Yes. It's going to call pci_assign_resource() which uses
PCIBIOS_MIN_[IO|MEM] to determine the allowed range of resource
assignment for a given resource type. On i386, PCIBIOS_MIN_MEM
is defined as pci_mem_start. In arch/i386/setup.c this is configured as:
if (low_mem_size > pci_mem_start)
pci_mem_start = low_mem_size;
So you can see that using "mem=" isn't compatible with the assignment
methodology.
-Matt
On 25 Jun 2004 17:23:00 -0400, Matt Sexton <[email protected]> wrote:
>
> Should they be appearing there at all? Does Linux make any guarantees
> when there is more physical memory than specified by "mem=" ?
You've told linux there is only 512M of physical memory and it
believes you, so it is using the available address space for memory
mapped i/o. I know of no way to reserve memory on the command line.

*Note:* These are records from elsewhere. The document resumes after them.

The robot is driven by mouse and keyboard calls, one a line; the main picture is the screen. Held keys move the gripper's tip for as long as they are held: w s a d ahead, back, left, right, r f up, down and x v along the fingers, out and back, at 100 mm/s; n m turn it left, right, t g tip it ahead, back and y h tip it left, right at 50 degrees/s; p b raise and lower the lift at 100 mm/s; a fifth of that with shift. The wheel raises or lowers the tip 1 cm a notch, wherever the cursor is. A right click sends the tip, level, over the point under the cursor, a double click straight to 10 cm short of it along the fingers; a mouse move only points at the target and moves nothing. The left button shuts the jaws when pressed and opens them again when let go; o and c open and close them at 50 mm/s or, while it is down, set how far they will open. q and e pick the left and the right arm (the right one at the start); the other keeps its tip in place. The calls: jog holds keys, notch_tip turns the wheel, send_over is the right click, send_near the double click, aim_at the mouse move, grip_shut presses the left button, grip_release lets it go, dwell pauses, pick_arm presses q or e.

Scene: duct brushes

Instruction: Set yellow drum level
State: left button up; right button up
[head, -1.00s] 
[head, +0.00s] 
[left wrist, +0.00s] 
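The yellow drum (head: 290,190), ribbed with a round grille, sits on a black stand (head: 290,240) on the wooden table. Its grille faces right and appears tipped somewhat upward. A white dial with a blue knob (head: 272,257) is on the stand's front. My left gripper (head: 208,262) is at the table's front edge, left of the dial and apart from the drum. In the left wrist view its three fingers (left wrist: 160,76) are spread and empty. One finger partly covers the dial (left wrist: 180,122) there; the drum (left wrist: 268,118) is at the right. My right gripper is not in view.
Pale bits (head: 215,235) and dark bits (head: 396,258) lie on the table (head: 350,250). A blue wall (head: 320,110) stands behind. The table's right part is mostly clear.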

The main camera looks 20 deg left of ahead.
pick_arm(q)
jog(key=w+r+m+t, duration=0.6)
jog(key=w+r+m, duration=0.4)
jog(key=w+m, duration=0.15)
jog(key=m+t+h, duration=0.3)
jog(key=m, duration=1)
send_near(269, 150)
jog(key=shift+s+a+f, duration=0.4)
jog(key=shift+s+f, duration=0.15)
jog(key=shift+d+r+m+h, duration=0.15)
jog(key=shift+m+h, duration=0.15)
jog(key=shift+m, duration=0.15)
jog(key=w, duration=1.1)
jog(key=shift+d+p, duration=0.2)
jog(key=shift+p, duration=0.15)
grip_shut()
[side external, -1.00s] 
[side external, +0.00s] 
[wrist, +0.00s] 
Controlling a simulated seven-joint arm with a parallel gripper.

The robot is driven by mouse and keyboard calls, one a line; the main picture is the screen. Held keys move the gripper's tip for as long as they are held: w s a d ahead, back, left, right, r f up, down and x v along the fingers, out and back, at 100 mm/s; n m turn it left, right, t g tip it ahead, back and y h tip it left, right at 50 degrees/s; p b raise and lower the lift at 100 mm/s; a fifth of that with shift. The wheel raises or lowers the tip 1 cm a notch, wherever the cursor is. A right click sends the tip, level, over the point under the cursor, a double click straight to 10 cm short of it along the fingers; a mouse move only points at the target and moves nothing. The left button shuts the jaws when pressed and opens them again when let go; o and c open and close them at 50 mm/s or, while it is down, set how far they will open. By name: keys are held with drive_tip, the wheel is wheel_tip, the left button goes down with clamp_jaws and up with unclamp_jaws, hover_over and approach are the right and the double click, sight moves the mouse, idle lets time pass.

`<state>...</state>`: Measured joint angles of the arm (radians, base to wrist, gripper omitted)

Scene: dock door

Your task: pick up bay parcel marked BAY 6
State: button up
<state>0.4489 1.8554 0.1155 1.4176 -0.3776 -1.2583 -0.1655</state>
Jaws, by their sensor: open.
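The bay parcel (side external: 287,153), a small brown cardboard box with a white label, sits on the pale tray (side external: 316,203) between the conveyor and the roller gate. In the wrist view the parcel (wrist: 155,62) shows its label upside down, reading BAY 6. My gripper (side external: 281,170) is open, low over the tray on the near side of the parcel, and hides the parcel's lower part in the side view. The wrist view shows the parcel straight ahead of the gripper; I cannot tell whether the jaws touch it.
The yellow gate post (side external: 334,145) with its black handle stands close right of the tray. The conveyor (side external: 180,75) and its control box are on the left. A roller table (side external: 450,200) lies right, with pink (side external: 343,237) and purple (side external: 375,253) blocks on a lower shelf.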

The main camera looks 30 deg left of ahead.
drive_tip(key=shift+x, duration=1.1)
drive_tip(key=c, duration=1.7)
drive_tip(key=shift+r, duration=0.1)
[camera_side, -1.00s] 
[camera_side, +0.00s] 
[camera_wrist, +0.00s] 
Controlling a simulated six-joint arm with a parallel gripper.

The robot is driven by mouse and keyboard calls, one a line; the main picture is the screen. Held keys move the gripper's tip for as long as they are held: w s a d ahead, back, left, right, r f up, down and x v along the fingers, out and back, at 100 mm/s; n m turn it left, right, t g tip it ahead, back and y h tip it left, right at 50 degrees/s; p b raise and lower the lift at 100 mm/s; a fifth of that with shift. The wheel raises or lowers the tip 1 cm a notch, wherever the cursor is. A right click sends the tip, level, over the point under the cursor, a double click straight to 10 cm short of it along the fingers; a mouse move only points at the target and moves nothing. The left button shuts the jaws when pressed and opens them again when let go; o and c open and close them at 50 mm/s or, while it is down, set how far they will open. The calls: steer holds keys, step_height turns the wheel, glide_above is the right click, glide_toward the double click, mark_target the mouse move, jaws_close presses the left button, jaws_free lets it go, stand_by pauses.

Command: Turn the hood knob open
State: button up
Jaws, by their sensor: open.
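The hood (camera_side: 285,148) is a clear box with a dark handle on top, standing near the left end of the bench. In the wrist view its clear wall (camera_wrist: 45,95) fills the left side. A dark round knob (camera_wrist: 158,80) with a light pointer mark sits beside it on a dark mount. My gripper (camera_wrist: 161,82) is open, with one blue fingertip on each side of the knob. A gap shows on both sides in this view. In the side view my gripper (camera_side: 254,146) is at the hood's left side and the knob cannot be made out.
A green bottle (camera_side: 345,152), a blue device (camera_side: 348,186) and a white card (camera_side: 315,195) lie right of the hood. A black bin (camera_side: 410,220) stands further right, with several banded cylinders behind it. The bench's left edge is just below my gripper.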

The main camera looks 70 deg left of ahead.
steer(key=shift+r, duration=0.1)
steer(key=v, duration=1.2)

On Mon, 2004-06-28 at 15:27, Ross Biro wrote:
> On 25 Jun 2004 17:23:00 -0400, Matt Sexton <[email protected]> wrote:
>
> >
> > Should they be appearing there at all? Does Linux make any guarantees
> > when there is more physical memory than specified by "mem=" ?
>
> You've told linux there is only 512M of physical memory and it
> believes you, so it is using the available address space for memory
> mapped i/o. I know of no way to reserve memory on the command line.
Fair enough. I was just following the advice of the "Linux Device
Drivers" book by Rubini & Corbet, where in the "Reserving High RAM
Addresses" section of Chapter 7, they describe exactly this method of
reserving memory for device drivers.